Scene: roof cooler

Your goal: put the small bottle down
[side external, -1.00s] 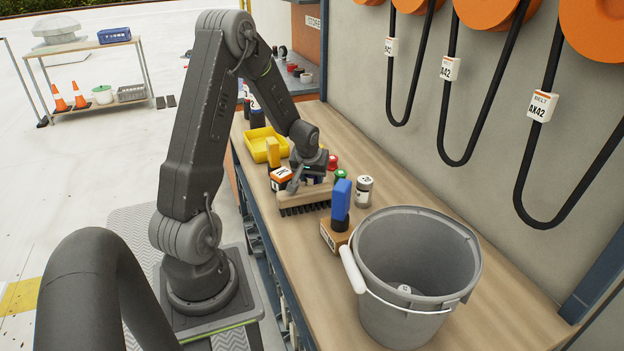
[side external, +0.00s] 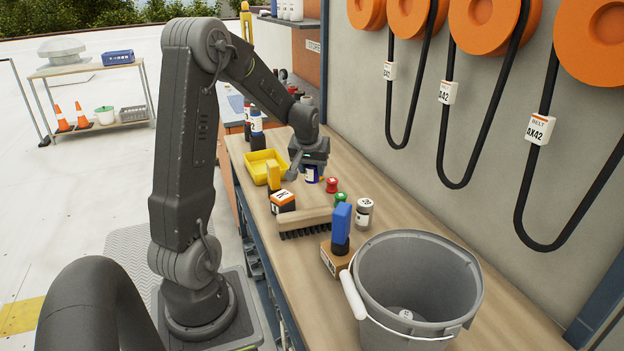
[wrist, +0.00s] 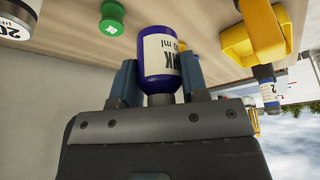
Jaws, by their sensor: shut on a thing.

····················

▸ WORK INSTRUCTIONS
Restate word for word the lines above that start at the line containing "[side external, -1.00s]" and run to the end of the listing; exclude the pictures.

▸ SOLUTION TO THIS EXERCISE
[side external, -1.00s] 
[side external, +0.00s] 
[wrist, +0.00s] 
Jaws, by their sensor: shut on a thing.

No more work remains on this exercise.